Dziś nie ma po nim śladu, bowiem w latach 60tych ubiegłego wieku został on zrównany z ziemią i w tym miejscu stanęło osiedle domków jednorodzinnych oraz poprowadzono drogę. Inna pogłoska mówi, że trumnę przeniesiono w „bezpieczne miejsce”, którego nadal się poszukuje podobnie jak pereł Daisy.
Gdy w lutym 1945r Rosjanie zajęli miasto, w pszczyńskim zamku powstał szpital działający do sierpnia 1945r.
Nie odniósł on większych szkód czego nie można powiedzieć o zamku Książ, który najpierw zniszczyli Niemcy, a następnie reszty spustoszenia dokonało wojsko radzieckie.
Zamek w Pszczynie nieodłącznie kojarzony będzie z Daisy- kobietą wybiegającą poza czasy, w których przyszło jej żyć. Nowoczesna, inteligentna, piękna, pewna siebie-taka, którą się albo kocha albo nienawidzi. Początkowo udzielała się towarzysko urządzając bale charytatywne podczas których śpiewała, bo muzykę i teatr uwielbiała od dziecka.

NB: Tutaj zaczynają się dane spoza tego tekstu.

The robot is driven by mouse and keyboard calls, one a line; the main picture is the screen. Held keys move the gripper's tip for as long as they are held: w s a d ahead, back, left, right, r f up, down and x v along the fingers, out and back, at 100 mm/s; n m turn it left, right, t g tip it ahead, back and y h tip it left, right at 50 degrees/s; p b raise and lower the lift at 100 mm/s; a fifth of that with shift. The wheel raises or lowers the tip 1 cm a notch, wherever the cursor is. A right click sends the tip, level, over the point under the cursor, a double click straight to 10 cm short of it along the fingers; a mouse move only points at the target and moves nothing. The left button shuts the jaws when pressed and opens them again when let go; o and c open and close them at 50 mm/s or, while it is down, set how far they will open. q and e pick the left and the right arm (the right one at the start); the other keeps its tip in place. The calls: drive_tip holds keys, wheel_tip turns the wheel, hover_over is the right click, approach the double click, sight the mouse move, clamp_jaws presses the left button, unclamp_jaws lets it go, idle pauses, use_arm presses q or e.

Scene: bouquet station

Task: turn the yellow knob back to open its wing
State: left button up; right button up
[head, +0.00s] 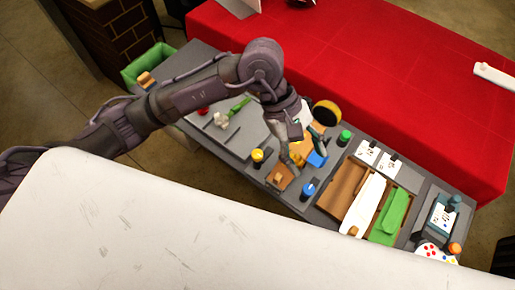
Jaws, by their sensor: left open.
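The yellow knob (258,155) stands upright on the grey station top (213,132), left of my left gripper. My left gripper (303,150) points down over the middle of the station with its fingers apart. It is to the right of the yellow knob and clear of it. Orange and blue pieces (317,160) lie under and beside the fingers, partly hidden by them. A small brown panel (281,179) lies just below the yellow knob; I cannot tell if it is a wing. My right gripper is not in view.
A blue knob (308,191) and a green knob (345,138) stand nearby. A wooden tray (343,192) holds white and green pieces. A green bin (146,66) is at the far left. A red-covered table (370,75) borders the station behind. A white surface (150,230) fills the foreground.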

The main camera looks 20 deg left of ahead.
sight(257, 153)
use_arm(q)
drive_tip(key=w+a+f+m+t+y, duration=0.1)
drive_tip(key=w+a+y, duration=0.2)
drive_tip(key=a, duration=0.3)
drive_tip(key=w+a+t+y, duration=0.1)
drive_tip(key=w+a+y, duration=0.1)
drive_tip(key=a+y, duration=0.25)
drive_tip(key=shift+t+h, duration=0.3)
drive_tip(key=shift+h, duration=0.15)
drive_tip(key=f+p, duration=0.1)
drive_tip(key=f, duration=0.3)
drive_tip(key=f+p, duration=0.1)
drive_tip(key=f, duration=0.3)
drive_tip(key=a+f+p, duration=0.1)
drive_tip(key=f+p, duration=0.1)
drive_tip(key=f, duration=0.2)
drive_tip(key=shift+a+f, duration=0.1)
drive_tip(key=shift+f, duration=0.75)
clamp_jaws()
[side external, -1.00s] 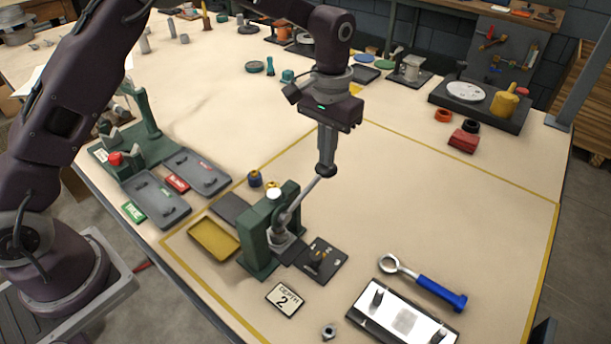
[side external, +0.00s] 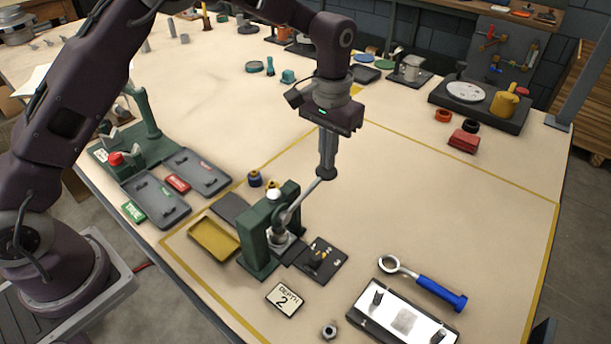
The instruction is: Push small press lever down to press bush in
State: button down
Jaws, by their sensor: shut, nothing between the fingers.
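The small green press (side external: 262,238) stands inside the yellow-lined area of the table. Its grey lever (side external: 300,202) slants up and to the right from the press head to a dark round knob (side external: 326,173). My gripper (side external: 326,165) is shut with nothing in it. It points straight down, and its fingertips are at the knob, appearing to touch it from above. Under the press head is a light metal piece (side external: 281,238); I cannot make out the bush itself or how deep it sits.
A yellow tray (side external: 213,239) lies left of the press and a dark plate with small parts (side external: 321,259) right of it.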

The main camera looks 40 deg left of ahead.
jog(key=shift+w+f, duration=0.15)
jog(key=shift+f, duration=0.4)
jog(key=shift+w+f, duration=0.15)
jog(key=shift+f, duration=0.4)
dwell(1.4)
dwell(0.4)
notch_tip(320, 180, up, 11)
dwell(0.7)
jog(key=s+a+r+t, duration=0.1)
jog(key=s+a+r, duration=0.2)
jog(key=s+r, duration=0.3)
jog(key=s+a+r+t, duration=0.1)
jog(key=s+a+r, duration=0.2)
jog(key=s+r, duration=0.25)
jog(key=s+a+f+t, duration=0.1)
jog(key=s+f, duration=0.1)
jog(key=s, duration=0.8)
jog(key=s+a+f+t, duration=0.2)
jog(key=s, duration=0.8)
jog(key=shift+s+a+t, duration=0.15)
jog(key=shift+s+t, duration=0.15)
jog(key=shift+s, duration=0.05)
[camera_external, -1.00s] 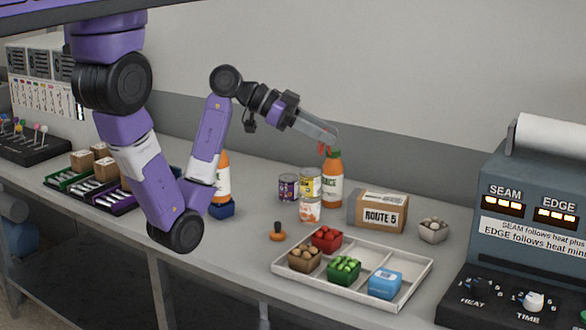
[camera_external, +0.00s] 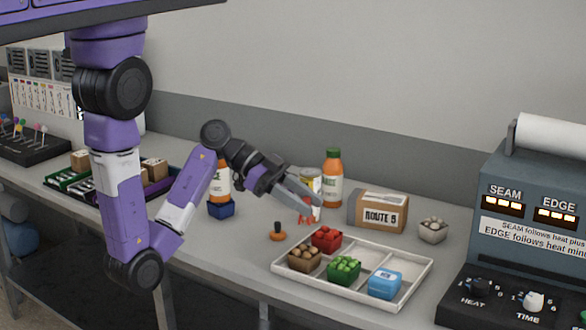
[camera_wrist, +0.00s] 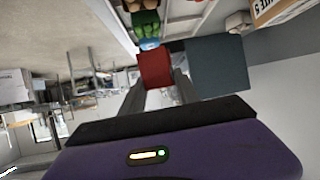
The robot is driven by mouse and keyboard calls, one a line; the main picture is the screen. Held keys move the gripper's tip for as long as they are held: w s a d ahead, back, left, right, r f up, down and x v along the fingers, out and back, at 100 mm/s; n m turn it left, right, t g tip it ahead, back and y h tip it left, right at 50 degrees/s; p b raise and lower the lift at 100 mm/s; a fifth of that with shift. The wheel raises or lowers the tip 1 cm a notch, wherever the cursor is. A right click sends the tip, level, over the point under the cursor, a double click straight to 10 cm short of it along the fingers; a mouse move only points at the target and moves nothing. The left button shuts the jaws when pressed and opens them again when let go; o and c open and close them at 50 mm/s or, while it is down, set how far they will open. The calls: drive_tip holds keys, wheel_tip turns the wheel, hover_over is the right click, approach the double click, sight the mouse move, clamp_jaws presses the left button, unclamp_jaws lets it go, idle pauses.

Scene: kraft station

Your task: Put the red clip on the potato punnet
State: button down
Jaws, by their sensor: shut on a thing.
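The red clip (camera_external: 307,219) is between the fingertips of my gripper (camera_external: 312,204), which is shut on it above the bench. In the wrist view the clip (camera_wrist: 154,69) is a red block between the two fingers (camera_wrist: 155,92). The potato punnet (camera_external: 304,259), a brown box with round brown potatoes, sits in the left compartment of the white tray (camera_external: 347,303). The clip is above and behind it, apart from it. A part of the punnet shows at the top edge of the wrist view (camera_wrist: 130,5).
The tray also holds a red punnet (camera_external: 326,239), a green punnet (camera_external: 344,271) and a blue box (camera_external: 384,285). An orange-handled stamp (camera_external: 278,234) stands left of the tray. Behind are a sauce bottle (camera_external: 332,180), cans, the Route 5 box (camera_external: 378,212) and a pale punnet (camera_external: 433,231).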

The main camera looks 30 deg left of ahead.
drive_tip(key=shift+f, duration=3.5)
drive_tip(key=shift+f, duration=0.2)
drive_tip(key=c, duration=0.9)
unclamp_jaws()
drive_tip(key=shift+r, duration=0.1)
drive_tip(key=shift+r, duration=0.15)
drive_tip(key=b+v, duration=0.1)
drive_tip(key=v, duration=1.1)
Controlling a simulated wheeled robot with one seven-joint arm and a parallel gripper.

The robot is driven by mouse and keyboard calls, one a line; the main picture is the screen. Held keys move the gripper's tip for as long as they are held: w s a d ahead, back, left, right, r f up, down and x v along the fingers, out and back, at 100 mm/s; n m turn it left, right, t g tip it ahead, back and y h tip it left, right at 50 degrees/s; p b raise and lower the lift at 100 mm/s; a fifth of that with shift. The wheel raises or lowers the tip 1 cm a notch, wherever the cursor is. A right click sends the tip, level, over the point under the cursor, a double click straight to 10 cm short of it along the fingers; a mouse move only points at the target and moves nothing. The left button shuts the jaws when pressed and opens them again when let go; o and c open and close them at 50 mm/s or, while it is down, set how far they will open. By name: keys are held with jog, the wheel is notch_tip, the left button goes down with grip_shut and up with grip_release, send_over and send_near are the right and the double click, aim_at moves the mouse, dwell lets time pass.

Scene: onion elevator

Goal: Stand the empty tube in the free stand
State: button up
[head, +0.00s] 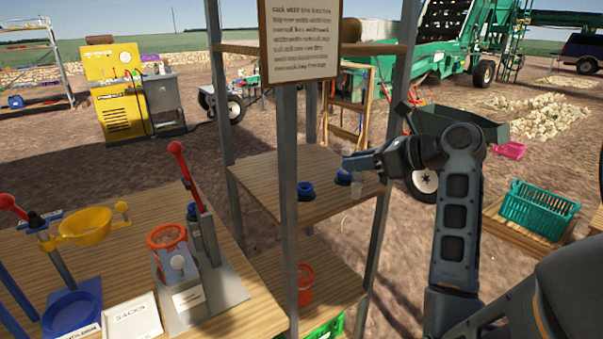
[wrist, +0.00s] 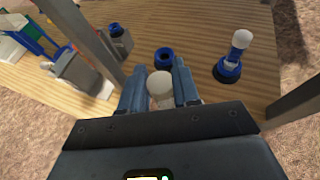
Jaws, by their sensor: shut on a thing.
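My gripper (head: 352,163) is over the upper wooden shelf. A second blue stand (head: 342,179) is partly behind the gripper. It bears another upright tube with a pale top and blue lower part (wrist: 238,47). The held tube is apart from both stands.
Grey shelf posts (head: 288,200) rise near the shelf (head: 255,172); a printed notice board (head: 299,40) hangs above. At the left, a table holds a red-handled device (head: 190,200), a yellow scoop (head: 84,228) and a white sacks sign (head: 130,318). The shelf's front left is clear.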

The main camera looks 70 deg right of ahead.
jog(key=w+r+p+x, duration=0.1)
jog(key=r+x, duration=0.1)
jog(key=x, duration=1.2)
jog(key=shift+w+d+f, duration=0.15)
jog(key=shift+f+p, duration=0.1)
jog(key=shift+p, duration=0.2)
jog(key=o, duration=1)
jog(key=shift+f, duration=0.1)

Poza tym w Wałbrzychu dzięki niej powstał sierociniec, przychodnia dla pracujących matek i szkoła dla dziewcząt z ubogich rodzin. Była też fundatorką kilku szpitali. W sztywnym towarzystwie arystokratycznym wzbudzała oburzenie swoim luźnym sposobem bycia oraz utrzymywanymi kontaktami z pisarzem Bernardem Shaw’em czy darząc sympatią Oscara Wilde’a.
Jedno jest pewne: ciekawiła, ciekawi i będzie ciekawiła podobnie jak miejsca, w których przypadło jej żyć, a z którymi zawsze będzie kojarzona.